** Begin Records provided **

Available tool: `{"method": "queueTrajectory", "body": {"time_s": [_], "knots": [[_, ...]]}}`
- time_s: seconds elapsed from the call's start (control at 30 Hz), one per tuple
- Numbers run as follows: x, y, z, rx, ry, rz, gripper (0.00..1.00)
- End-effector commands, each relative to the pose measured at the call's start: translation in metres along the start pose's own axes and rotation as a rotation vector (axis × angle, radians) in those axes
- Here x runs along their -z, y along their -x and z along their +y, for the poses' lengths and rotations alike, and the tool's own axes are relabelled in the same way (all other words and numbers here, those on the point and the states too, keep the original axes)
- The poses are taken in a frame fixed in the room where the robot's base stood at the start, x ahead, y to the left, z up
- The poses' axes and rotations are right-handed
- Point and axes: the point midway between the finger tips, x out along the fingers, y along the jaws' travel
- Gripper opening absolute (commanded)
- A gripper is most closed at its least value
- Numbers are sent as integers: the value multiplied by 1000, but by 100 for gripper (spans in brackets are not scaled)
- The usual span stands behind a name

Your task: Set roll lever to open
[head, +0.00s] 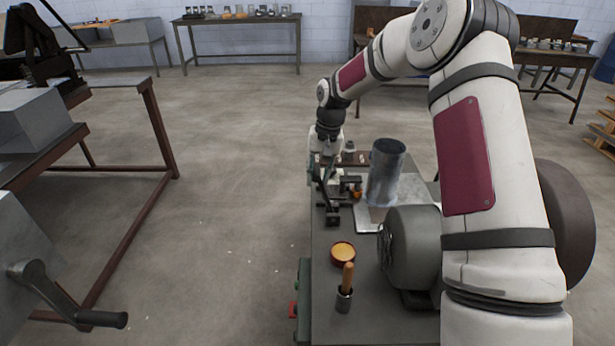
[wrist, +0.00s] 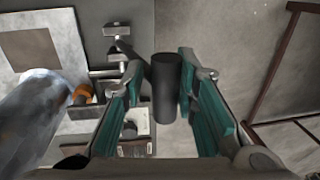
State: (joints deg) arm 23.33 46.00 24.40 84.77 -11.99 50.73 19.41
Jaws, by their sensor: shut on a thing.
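My gripper (head: 322,182) reaches down at the far left part of a grey bench (head: 325,268). In the wrist view its teal-padded fingers stand on either side of a dark cylindrical handle (wrist: 167,90) and are shut on it. I take this handle to be the grip of the roll lever. A dark arm joins the handle's left side toward small metal fittings (wrist: 118,45). In the head view my gripper and wrist hide most of the lever, so its angle is hard to tell.
A shiny metal tube (head: 386,172) stands right of my gripper, close to an orange part (head: 357,188). A machine with a crank (head: 60,298) stands left; floor between is clear.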

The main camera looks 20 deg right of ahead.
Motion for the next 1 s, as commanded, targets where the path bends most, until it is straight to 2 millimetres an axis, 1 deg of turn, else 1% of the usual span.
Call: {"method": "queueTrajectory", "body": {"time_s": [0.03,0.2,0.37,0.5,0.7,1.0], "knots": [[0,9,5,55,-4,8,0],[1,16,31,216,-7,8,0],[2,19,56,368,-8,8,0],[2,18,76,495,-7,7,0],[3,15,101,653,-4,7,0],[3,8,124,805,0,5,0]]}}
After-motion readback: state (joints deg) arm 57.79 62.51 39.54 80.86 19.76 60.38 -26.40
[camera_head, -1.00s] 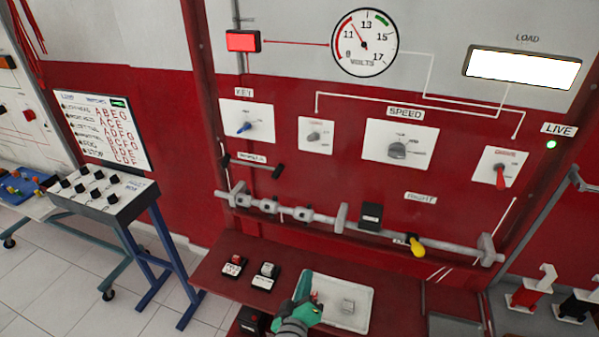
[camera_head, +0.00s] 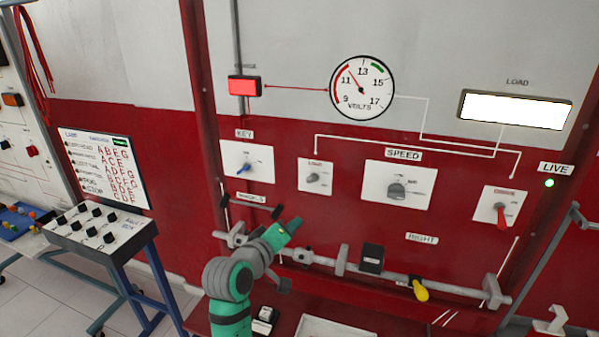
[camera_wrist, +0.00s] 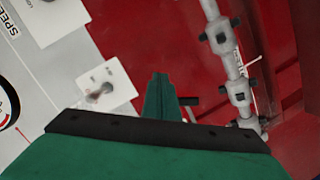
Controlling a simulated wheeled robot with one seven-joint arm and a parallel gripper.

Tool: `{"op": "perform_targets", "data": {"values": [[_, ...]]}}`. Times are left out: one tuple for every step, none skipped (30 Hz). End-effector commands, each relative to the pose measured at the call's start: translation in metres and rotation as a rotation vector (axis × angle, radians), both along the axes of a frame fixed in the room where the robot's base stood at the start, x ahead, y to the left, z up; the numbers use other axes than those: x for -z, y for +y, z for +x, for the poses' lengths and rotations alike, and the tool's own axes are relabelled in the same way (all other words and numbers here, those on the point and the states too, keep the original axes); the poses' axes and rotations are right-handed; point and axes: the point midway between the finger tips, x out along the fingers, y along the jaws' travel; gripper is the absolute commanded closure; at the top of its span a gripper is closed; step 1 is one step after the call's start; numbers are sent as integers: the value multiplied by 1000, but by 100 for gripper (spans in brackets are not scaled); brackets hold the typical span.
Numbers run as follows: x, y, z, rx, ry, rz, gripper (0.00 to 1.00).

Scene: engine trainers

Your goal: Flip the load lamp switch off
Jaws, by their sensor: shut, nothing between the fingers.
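The load switch is a small grey knob (camera_head: 314,179) on a white plate (camera_head: 326,170) labelled LOAD, between the KEY and SPEED plates. It also shows in the wrist view, its plate (camera_wrist: 118,78) left of my fingers and its knob blurred. The LOAD lamp panel (camera_head: 515,110) at the upper right glows white. My gripper (camera_head: 292,226) is shut and empty, below the load plate and apart from it in the head view. In the wrist view my gripper (camera_wrist: 160,85) points up the picture, with the red panel behind it. The exact knob position is hard to tell.
A grey bar (camera_head: 455,289) with clamps runs across the panel below the switches. The blue KEY switch (camera_head: 243,169), SPEED knob (camera_head: 397,191) and red-handled switch (camera_head: 502,216) flank the load plate. A pale tray (camera_head: 330,328) lies below.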

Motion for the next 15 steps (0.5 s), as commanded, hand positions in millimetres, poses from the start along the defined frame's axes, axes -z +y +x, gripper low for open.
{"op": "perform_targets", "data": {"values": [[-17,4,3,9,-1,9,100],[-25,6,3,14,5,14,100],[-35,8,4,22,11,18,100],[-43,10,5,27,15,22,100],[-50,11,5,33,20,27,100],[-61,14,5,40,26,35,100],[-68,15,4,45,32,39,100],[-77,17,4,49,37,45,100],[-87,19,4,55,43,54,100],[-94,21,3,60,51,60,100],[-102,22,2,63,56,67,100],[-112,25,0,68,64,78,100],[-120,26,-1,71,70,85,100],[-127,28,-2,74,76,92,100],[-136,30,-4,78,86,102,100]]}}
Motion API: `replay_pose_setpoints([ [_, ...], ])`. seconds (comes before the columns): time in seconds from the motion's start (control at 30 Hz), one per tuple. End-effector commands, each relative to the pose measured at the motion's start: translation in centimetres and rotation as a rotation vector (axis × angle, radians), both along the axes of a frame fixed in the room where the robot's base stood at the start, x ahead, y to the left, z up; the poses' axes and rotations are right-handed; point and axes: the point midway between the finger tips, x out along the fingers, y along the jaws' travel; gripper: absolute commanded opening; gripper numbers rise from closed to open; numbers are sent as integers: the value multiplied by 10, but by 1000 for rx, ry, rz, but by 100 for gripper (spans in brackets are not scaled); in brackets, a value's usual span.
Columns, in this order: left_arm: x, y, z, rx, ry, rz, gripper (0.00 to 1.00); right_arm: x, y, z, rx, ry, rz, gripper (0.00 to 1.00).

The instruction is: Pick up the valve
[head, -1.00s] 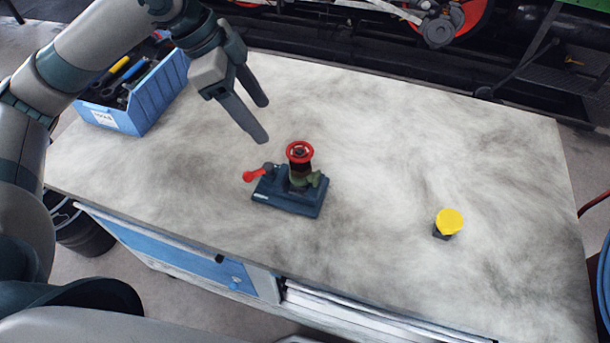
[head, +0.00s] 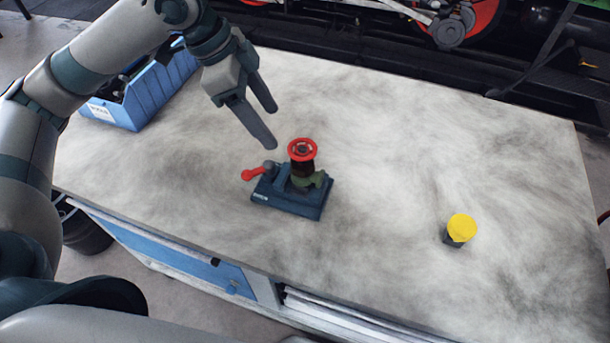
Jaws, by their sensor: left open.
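The valve (head: 302,152) has a red ring handwheel on top and a dark body with a greenish lower part. It stands upright in a dark blue block fixture (head: 288,200) on the workbench. The fixture has a red-knobbed lever (head: 254,174) on its left side. My left gripper (head: 274,128) is open and empty, with its two fingers pointing down and right. It is above the bench, up and left of the valve, apart from it. My right gripper is not in view.
A blue bin (head: 150,95) with dark tools stands at the bench's back left, partly behind my left arm. A yellow-topped dark piece (head: 460,229) stands at the right. The rest of the bench top (head: 420,140) is clear.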

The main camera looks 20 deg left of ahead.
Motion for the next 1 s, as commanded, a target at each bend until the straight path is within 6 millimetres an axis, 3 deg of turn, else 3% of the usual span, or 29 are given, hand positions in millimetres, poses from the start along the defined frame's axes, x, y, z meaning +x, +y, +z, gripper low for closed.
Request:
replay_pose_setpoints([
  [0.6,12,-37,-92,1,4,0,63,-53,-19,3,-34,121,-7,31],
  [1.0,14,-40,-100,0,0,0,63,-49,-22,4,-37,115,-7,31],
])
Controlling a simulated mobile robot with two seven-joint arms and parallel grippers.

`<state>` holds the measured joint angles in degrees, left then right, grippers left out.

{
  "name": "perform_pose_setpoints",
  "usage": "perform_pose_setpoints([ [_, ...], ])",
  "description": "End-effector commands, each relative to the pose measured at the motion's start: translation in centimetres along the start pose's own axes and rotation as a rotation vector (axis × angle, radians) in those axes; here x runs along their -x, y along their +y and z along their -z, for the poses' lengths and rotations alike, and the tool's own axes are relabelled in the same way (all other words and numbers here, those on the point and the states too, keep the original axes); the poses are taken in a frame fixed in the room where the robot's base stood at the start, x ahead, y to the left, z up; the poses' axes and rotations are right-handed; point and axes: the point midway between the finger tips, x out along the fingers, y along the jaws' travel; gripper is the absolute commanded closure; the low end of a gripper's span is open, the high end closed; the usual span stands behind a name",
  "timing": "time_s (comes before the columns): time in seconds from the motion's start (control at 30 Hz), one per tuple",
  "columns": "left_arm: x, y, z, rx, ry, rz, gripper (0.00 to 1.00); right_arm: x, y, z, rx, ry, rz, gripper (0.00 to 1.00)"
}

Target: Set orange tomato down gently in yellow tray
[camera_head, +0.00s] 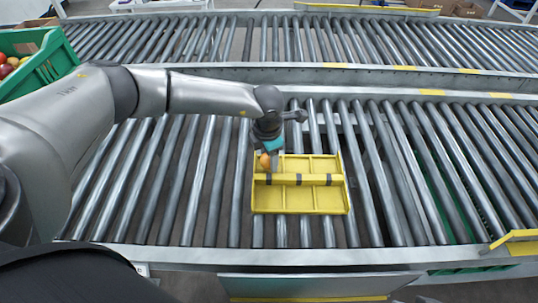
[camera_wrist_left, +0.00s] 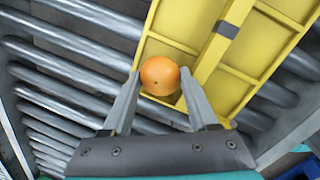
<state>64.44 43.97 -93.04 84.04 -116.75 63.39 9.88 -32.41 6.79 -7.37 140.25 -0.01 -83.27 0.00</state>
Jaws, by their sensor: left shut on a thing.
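The orange tomato (camera_wrist_left: 160,76) is a round orange fruit between the fingertips of my left gripper (camera_wrist_left: 156,92), which is shut on it. In the head view the tomato (camera_head: 265,160) shows at the upper left part of the yellow tray (camera_head: 318,208). The tray lies on the roller conveyor and has divided compartments and a raised middle bar with dark bands. It also shows in the left wrist view (camera_wrist_left: 240,92), behind the tomato. I cannot tell whether the tomato touches the tray floor. The tray's compartments look empty. My right gripper is not in view.
A near roller conveyor (camera_head: 205,180) carries the tray, with bare rollers on both sides. A second conveyor (camera_head: 340,40) runs behind it. A green crate (camera_head: 48,70) with red tomatoes stands at the upper left, beside my left arm.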

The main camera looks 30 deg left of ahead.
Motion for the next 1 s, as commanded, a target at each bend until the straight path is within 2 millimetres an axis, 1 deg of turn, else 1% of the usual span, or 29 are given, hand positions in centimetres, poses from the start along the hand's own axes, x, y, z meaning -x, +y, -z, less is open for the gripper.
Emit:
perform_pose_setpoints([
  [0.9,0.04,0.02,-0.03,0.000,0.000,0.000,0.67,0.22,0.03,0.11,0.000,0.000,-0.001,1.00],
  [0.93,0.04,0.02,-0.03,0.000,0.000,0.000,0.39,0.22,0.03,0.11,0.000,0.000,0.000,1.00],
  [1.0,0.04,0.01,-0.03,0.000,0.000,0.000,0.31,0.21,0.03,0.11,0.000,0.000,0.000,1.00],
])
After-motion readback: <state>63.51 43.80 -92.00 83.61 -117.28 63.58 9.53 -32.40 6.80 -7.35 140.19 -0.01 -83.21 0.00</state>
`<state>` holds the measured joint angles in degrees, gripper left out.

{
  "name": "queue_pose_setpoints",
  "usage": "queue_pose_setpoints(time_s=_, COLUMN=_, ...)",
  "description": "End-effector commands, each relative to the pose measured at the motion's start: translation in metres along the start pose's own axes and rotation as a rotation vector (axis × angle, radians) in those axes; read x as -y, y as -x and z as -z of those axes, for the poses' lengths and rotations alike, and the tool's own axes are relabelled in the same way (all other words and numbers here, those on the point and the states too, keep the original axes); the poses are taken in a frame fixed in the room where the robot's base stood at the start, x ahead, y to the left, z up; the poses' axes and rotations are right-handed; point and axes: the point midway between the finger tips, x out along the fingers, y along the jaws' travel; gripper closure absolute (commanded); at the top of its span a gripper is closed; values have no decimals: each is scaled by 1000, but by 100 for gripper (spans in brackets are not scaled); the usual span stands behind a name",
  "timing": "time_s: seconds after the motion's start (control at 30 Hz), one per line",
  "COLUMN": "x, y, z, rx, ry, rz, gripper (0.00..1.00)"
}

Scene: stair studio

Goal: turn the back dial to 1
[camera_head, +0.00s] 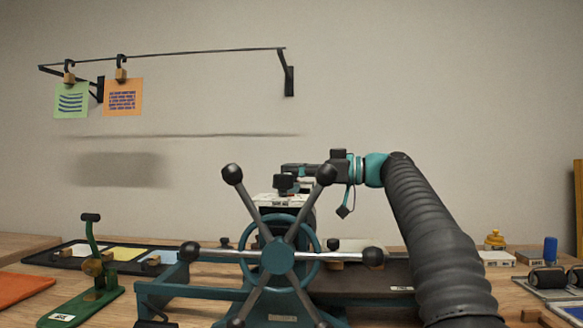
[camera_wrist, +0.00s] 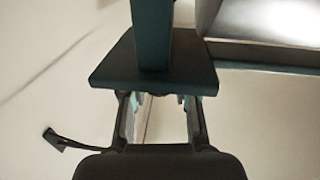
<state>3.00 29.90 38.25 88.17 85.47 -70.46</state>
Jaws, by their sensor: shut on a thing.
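The back dial (camera_head: 283,183) looks like a black knob above a white label plate (camera_head: 278,200), behind the spoked wheel of the teal press. My gripper (camera_head: 291,171) reaches in from the right, level, with its tips at the knob. In the wrist view my gripper (camera_wrist: 162,108) has its two fingers apart around a dark piece, and it is shut on the dial. A dark plate with an upright bar (camera_wrist: 153,60) fills the upper middle there. The contact is mostly hidden. I cannot read the dial's numbers or its pointer.
The spoked wheel (camera_head: 277,256) with black ball ends stands close in front of my gripper. A green lever stand (camera_head: 88,285) and a dark tray (camera_head: 68,261) are at left. A yellow knob on a white box (camera_head: 495,246) and a blue cylinder (camera_head: 550,250) are at right.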

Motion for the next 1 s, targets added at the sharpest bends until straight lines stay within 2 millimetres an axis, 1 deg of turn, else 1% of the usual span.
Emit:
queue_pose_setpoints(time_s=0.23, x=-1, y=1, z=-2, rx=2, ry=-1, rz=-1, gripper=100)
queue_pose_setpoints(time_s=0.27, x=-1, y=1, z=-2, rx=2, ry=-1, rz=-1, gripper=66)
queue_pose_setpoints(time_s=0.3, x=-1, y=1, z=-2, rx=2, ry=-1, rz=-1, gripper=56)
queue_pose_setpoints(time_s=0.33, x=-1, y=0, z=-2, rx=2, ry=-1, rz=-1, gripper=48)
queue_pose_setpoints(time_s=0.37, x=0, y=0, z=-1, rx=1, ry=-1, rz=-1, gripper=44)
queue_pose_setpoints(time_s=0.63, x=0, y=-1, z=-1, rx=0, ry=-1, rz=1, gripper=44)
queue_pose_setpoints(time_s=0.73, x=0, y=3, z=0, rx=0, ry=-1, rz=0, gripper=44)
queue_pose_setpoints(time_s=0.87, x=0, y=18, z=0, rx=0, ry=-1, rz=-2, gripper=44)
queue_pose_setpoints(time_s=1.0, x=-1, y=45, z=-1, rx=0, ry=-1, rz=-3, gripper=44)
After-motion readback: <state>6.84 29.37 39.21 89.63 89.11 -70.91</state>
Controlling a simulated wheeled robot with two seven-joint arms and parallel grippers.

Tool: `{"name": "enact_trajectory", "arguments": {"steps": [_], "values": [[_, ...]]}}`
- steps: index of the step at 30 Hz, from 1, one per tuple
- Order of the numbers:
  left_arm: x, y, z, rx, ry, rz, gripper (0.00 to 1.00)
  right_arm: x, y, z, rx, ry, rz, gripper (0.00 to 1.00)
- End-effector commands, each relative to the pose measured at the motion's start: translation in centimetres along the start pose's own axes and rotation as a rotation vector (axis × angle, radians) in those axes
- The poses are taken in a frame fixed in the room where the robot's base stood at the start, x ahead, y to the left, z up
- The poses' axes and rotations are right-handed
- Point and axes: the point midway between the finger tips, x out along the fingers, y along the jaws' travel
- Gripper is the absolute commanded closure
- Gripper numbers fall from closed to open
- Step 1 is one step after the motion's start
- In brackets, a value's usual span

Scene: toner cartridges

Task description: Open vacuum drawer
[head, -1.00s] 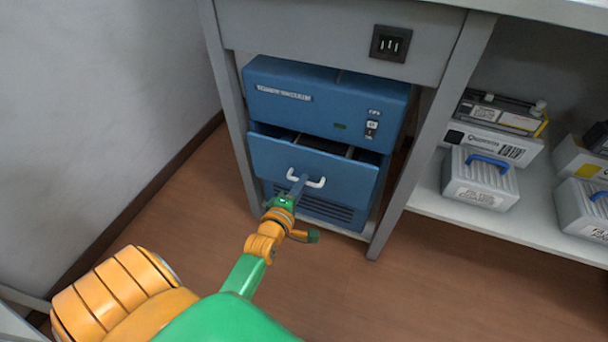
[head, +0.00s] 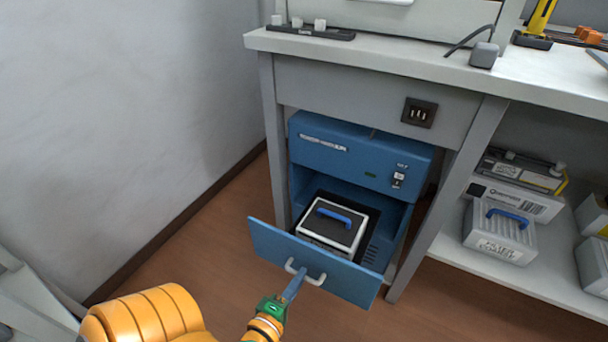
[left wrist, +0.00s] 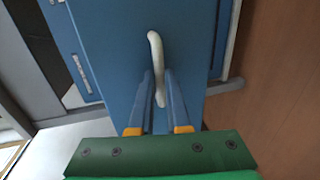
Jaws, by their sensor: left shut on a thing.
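The blue vacuum unit (head: 340,150) stands under the workbench. Its drawer (head: 343,276) is pulled well out, and inside it sits a white box with a dark top and a blue handle (head: 334,228). The white drawer handle (head: 318,280) is on the drawer front. My left gripper (head: 296,282) is shut on this handle. In the left wrist view the fingers lie on both sides of the white handle (left wrist: 155,60), against the blue drawer front (left wrist: 110,40). My right gripper is in neither view.
The workbench (head: 400,62) is above the unit, with a grey leg (head: 440,200) close on its right. A grey wall (head: 130,120) is on the left. Brown floor (head: 215,235) lies clear between.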

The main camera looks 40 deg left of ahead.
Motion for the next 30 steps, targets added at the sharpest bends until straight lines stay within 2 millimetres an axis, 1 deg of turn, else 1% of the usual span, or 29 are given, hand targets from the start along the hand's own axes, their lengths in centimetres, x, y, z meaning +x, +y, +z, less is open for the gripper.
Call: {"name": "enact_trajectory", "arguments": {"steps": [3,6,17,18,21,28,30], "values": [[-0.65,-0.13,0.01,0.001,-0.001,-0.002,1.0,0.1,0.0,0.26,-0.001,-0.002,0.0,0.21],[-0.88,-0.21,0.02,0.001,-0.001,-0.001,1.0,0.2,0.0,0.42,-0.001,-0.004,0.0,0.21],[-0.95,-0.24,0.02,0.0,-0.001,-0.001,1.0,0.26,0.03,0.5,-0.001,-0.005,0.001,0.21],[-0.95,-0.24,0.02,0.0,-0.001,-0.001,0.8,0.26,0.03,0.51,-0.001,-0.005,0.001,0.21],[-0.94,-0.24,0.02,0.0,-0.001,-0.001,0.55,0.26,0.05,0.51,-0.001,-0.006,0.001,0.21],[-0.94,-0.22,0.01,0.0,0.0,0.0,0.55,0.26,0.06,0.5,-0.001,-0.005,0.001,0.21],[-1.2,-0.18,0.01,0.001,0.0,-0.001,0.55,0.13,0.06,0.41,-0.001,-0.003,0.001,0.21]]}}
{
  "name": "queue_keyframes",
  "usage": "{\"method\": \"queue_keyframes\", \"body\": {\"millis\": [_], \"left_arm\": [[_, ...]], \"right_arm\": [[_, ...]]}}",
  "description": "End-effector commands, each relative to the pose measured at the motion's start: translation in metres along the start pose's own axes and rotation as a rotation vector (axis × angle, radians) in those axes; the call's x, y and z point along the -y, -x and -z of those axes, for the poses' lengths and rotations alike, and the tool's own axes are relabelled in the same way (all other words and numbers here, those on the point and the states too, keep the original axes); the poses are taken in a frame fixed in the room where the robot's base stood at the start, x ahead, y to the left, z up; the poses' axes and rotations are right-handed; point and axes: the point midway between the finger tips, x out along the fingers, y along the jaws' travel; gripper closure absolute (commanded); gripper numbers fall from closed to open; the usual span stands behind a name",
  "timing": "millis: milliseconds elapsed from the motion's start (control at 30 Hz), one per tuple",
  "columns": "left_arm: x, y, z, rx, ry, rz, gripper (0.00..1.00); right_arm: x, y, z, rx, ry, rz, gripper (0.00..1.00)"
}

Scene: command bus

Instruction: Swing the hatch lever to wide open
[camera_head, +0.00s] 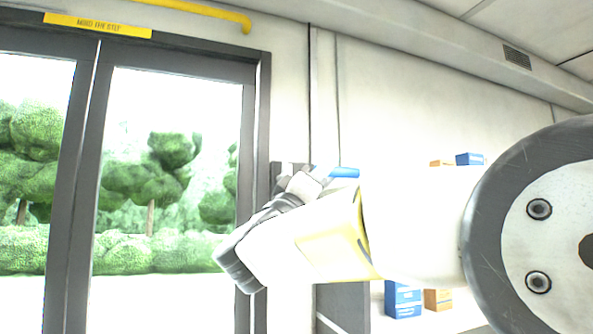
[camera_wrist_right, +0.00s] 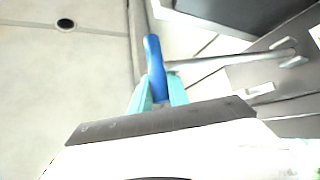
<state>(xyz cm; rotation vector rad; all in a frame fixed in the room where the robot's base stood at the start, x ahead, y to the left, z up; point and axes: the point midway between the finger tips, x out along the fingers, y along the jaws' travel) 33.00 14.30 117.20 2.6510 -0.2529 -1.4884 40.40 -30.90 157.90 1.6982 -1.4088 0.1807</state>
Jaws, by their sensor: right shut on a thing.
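The hatch lever shows its blue grip (camera_head: 344,173) just past my right gripper (camera_head: 318,173) in the head view. In the right wrist view, the blue grip (camera_wrist_right: 153,55) stands between the two teal fingertips (camera_wrist_right: 160,92), which are shut on it. A grey rod (camera_wrist_right: 225,59) runs from the grip to the right, towards a bracket on a grey panel. In the head view my wrist hides most of the lever and its mount. My left gripper is not in view.
A glazed double door (camera_head: 170,180) with dark frames stands at the left, under a yellow step sign (camera_head: 97,25) and a yellow rail (camera_head: 205,12). Blue boxes (camera_head: 403,298) and orange boxes (camera_head: 437,300) sit on shelves behind my right arm.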

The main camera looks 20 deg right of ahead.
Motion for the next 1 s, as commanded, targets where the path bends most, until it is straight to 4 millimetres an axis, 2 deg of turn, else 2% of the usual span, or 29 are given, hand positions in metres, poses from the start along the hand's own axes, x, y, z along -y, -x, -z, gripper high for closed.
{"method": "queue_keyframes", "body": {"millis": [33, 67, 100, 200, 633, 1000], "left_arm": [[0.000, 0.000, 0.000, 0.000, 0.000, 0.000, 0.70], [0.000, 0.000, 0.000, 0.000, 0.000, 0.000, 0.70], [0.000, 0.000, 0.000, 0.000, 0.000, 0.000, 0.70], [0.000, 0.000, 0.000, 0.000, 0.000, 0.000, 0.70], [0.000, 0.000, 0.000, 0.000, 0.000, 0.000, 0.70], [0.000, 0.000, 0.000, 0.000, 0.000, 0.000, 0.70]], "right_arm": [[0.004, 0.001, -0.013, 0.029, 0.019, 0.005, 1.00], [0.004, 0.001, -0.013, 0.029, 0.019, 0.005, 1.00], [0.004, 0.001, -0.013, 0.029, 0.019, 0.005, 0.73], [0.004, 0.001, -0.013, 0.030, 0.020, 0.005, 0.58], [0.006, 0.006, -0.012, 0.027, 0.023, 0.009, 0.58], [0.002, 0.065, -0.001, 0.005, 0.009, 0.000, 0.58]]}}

** End Records provided **

= What you have to do =
Locate the lines above that hold the word "timing". Show every one of them.

= In response =
  "timing": "time_s (comes before the columns): time in seconds from the motion's start (control at 30 Hz), one per tuple",
  "timing": "time_s: seconds after the motion's start (control at 30 Hz), one per line",
  "timing": "millis: milliseconds elapsed from the motion's start (control at 30 Hz), one per tuple",

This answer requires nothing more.